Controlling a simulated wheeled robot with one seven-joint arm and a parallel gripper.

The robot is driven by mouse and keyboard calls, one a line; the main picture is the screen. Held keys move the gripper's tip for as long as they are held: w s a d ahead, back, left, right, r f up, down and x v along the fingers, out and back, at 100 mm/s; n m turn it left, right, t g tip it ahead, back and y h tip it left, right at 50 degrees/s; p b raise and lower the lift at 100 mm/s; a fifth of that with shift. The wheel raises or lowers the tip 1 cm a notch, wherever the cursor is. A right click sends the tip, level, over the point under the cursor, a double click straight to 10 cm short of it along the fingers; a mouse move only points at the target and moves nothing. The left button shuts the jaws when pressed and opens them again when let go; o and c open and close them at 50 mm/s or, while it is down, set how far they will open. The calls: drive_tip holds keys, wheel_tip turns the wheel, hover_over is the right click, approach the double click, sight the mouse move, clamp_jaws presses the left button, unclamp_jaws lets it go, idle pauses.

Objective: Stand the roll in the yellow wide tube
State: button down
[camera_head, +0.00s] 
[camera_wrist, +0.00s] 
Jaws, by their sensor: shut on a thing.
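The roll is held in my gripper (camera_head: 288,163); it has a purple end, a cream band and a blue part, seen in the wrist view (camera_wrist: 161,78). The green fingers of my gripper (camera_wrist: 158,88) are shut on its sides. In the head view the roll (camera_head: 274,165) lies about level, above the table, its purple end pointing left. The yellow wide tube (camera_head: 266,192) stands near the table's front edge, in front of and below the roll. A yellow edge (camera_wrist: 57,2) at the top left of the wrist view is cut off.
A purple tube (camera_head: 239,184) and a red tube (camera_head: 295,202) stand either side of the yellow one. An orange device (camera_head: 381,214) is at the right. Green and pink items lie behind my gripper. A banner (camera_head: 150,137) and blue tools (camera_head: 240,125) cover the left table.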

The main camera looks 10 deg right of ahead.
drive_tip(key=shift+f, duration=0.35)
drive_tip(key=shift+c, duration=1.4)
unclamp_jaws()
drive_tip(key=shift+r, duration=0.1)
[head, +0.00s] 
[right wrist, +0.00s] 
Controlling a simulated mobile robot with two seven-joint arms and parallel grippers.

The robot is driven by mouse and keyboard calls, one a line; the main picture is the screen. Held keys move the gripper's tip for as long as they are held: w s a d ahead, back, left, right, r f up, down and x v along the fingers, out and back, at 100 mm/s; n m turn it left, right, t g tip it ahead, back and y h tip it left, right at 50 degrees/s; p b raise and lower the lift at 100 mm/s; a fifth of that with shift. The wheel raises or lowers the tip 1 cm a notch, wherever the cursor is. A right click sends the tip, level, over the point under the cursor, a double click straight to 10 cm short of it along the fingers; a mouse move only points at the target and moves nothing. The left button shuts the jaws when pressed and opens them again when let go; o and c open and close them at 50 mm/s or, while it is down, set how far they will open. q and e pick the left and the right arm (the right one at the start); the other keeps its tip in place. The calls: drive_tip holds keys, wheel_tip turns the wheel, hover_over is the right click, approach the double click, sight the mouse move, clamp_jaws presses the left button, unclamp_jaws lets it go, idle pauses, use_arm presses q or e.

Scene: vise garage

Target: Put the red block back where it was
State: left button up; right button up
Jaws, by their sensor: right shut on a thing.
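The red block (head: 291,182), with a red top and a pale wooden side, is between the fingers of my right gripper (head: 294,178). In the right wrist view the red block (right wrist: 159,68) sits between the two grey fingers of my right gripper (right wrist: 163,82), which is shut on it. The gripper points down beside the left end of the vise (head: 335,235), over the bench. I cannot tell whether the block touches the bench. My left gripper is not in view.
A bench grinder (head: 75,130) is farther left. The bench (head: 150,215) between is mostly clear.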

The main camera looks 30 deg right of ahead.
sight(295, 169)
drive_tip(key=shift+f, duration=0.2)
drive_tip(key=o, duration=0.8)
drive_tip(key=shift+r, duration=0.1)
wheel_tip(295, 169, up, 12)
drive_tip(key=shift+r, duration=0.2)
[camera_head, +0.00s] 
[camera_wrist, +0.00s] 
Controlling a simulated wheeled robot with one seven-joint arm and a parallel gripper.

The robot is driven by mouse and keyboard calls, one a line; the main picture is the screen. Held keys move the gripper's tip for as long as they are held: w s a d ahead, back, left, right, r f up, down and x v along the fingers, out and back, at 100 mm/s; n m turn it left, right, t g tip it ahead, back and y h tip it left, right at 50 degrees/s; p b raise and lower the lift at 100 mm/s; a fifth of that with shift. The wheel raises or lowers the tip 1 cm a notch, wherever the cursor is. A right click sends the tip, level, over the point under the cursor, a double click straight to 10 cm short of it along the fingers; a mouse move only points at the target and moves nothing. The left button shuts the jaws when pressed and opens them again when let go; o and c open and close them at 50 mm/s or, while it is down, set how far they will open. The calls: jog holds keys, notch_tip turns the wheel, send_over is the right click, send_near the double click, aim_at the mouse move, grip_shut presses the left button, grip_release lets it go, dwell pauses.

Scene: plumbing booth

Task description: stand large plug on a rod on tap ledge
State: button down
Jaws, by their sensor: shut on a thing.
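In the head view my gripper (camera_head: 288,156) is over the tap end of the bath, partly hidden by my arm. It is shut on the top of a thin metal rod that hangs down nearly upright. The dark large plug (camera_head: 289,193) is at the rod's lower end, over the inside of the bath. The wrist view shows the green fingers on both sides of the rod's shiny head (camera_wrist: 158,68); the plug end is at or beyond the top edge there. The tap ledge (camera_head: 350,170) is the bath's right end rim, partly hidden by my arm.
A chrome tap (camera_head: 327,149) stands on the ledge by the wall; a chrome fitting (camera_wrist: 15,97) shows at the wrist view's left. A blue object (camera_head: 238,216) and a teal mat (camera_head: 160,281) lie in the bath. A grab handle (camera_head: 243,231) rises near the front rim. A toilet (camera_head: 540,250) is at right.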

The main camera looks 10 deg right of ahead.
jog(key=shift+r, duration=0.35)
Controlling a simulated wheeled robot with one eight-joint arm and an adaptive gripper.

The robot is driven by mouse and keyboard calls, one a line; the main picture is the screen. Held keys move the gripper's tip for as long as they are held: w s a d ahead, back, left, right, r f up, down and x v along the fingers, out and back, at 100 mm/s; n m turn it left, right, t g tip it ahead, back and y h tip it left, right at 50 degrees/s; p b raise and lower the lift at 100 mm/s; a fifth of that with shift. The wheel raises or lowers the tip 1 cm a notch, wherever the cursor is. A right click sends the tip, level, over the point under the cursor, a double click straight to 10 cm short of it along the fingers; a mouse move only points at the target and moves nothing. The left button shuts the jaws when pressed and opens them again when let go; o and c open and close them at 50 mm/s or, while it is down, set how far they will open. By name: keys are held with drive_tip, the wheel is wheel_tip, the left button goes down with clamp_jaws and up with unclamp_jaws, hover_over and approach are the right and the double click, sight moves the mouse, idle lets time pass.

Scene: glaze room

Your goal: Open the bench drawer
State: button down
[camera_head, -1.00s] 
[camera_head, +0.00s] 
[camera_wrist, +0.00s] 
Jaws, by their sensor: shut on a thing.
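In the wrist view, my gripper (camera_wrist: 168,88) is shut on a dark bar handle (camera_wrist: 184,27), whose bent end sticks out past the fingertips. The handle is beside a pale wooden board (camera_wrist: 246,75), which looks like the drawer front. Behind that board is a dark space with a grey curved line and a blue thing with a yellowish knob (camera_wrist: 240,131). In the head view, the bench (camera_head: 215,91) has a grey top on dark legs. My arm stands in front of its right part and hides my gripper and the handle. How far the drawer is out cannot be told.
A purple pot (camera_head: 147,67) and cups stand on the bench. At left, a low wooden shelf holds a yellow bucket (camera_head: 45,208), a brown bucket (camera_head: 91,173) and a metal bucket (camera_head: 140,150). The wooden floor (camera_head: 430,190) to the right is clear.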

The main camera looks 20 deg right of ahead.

__WHAT IS BEING ASKED__
Write out the entire listing exactly.

__FULL SOLUTION__
Controlling a simulated wheeled robot with one seven-joint arm and a parallel gripper.

The robot is driven by mouse and keyboard calls, one a line; the main picture is the screen. Held keys move the gripper's tip for as long as they are held: w s a d ahead, back, left, right, r f up, down and x v along the fingers, out and back, at 100 mm/s; n m turn it left, right, t g tip it ahead, back and y h tip it left, right at 50 degrees/s; p b raise and lower the lift at 100 mm/s; a fifth of that with shift. The wheel raises or lowers the tip 1 cm a notch, wherever the cursor is. A right click sends the tip, level, over the point under the cursor, a double click straight to 10 cm short of it along the fingers; a mouse move only points at the target and moves nothing. The left button shuts the jaws when pressed and opens them again when let go; o and c open and close them at 50 mm/s or, while it is down, set how far they will open. The calls: drive_tip holds keys, wheel_tip turns the wheel, hover_over is the right click, approach the double click, sight the mouse move, clamp_jaws presses the left button, unclamp_jaws lets it go, idle pauses.

Objective: Stand the roll in the yellow wide tube
State: button down
[camera_head, +0.00s] 
[camera_wrist, +0.00s] 
Jaws, by their sensor: shut on a thing.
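The roll is held in my gripper (camera_head: 288,163); it has a purple end, a cream band and a blue part, seen in the wrist view (camera_wrist: 161,78). The green fingers of my gripper (camera_wrist: 158,88) are shut on its sides. In the head view the roll (camera_head: 274,165) lies about level, above the table, its purple end pointing left. The yellow wide tube (camera_head: 266,192) stands near the table's front edge, in front of and below the roll. A yellow edge (camera_wrist: 57,2) at the top left of the wrist view is cut off.
A purple tube (camera_head: 239,184) and a red tube (camera_head: 295,202) stand either side of the yellow one. An orange device (camera_head: 381,214) is at the right. Green and pink items lie behind my gripper. A banner (camera_head: 150,137) and blue tools (camera_head: 240,125) cover the left table.

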The main camera looks 10 deg right of ahead.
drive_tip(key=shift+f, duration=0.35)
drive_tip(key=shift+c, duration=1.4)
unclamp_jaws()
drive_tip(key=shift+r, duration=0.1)
[head, +0.00s] 
[right wrist, +0.00s] 
Controlling a simulated mobile robot with two seven-joint arms and parallel grippers.

The robot is driven by mouse and keyboard calls, one a line; the main picture is the screen. Held keys move the gripper's tip for as long as they are held: w s a d ahead, back, left, right, r f up, down and x v along the fingers, out and back, at 100 mm/s; n m turn it left, right, t g tip it ahead, back and y h tip it left, right at 50 degrees/s; p b raise and lower the lift at 100 mm/s; a fifth of that with shift. The wheel raises or lowers the tip 1 cm a notch, wherever the cursor is. A right click sends the tip, level, over the point under the cursor, a double click straight to 10 cm short of it along the fingers; a mouse move only points at the target and moves nothing. The left button shuts the jaws when pressed and opens them again when let go; o and c open and close them at 50 mm/s or, while it is down, set how far they will open. q and e pick the left and the right arm (the right one at the start); the other keeps its tip in place. The calls: drive_tip holds keys, wheel_tip turns the wheel, hover_over is the right click, approach the double click, sight the mouse move, clamp_jaws presses the left button, unclamp_jaws lets it go, idle pauses, use_arm presses q or e.

Scene: vise garage

Target: Put the red block back where it was
State: left button up; right button up
Jaws, by their sensor: right shut on a thing.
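The red block (head: 291,182), with a red top and a pale wooden side, is between the fingers of my right gripper (head: 294,178). In the right wrist view the red block (right wrist: 159,68) sits between the two grey fingers of my right gripper (right wrist: 163,82), which is shut on it. The gripper points down beside the left end of the vise (head: 335,235), over the bench. I cannot tell whether the block touches the bench. My left gripper is not in view.
A bench grinder (head: 75,130) is farther left. The bench (head: 150,215) between is mostly clear.

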The main camera looks 30 deg right of ahead.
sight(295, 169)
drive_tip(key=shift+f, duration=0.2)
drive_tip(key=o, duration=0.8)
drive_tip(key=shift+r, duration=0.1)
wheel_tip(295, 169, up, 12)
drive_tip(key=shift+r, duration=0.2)
[camera_head, +0.00s] 
[camera_wrist, +0.00s] 
Controlling a simulated wheeled robot with one seven-joint arm and a parallel gripper.

The robot is driven by mouse and keyboard calls, one a line; the main picture is the screen. Held keys move the gripper's tip for as long as they are held: w s a d ahead, back, left, right, r f up, down and x v along the fingers, out and back, at 100 mm/s; n m turn it left, right, t g tip it ahead, back and y h tip it left, right at 50 degrees/s; p b raise and lower the lift at 100 mm/s; a fifth of that with shift. The wheel raises or lowers the tip 1 cm a notch, wherever the cursor is. A right click sends the tip, level, over the point under the cursor, a double click straight to 10 cm short of it along the fingers; a mouse move only points at the target and moves nothing. The left button shuts the jaws when pressed and opens them again when let go; o and c open and close them at 50 mm/s or, while it is down, set how far they will open. The calls: jog holds keys, notch_tip turns the wheel, send_over is the right click, send_near the double click, aim_at the mouse move, grip_shut presses the left button, grip_release lets it go, dwell pauses.

Scene: plumbing booth

Task description: stand large plug on a rod on tap ledge
State: button down
Jaws, by their sensor: shut on a thing.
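In the head view my gripper (camera_head: 288,156) is over the tap end of the bath, partly hidden by my arm. It is shut on the top of a thin metal rod that hangs down nearly upright. The dark large plug (camera_head: 289,193) is at the rod's lower end, over the inside of the bath. The wrist view shows the green fingers on both sides of the rod's shiny head (camera_wrist: 158,68); the plug end is at or beyond the top edge there. The tap ledge (camera_head: 350,170) is the bath's right end rim, partly hidden by my arm.
A chrome tap (camera_head: 327,149) stands on the ledge by the wall; a chrome fitting (camera_wrist: 15,97) shows at the wrist view's left. A blue object (camera_head: 238,216) and a teal mat (camera_head: 160,281) lie in the bath. A grab handle (camera_head: 243,231) rises near the front rim. A toilet (camera_head: 540,250) is at right.

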The main camera looks 10 deg right of ahead.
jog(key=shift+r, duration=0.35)
Controlling a simulated wheeled robot with one eight-joint arm and an adaptive gripper.

The robot is driven by mouse and keyboard calls, one a line; the main picture is the screen. Held keys move the gripper's tip for as long as they are held: w s a d ahead, back, left, right, r f up, down and x v along the fingers, out and back, at 100 mm/s; n m turn it left, right, t g tip it ahead, back and y h tip it left, right at 50 degrees/s; p b raise and lower the lift at 100 mm/s; a fifth of that with shift. The wheel raises or lowers the tip 1 cm a notch, wherever the cursor is. A right click sends the tip, level, over the point under the cursor, a double click straight to 10 cm short of it along the fingers; a mouse move only points at the target and moves nothing. The left button shuts the jaws when pressed and opens them again when let go; o and c open and close them at 50 mm/s or, while it is down, set how far they will open. By name: keys are held with drive_tip, the wheel is wheel_tip, the left button goes down with clamp_jaws and up with unclamp_jaws, hover_over and approach are the right and the double click, sight moves the mouse, idle lets time pass.

Scene: glaze room

Your goal: Open the bench drawer
State: button down
[camera_head, -1.00s] 
[camera_head, +0.00s] 
[camera_wrist, +0.00s] 
Jaws, by their sensor: shut on a thing.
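In the wrist view, my gripper (camera_wrist: 168,88) is shut on a dark bar handle (camera_wrist: 184,27), whose bent end sticks out past the fingertips. The handle is beside a pale wooden board (camera_wrist: 246,75), which looks like the drawer front. Behind that board is a dark space with a grey curved line and a blue thing with a yellowish knob (camera_wrist: 240,131). In the head view, the bench (camera_head: 215,91) has a grey top on dark legs. My arm stands in front of its right part and hides my gripper and the handle. How far the drawer is out cannot be told.
A purple pot (camera_head: 147,67) and cups stand on the bench. At left, a low wooden shelf holds a yellow bucket (camera_head: 45,208), a brown bucket (camera_head: 91,173) and a metal bucket (camera_head: 140,150). The wooden floor (camera_head: 430,190) to the right is clear.

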The main camera looks 20 deg right of ahead.

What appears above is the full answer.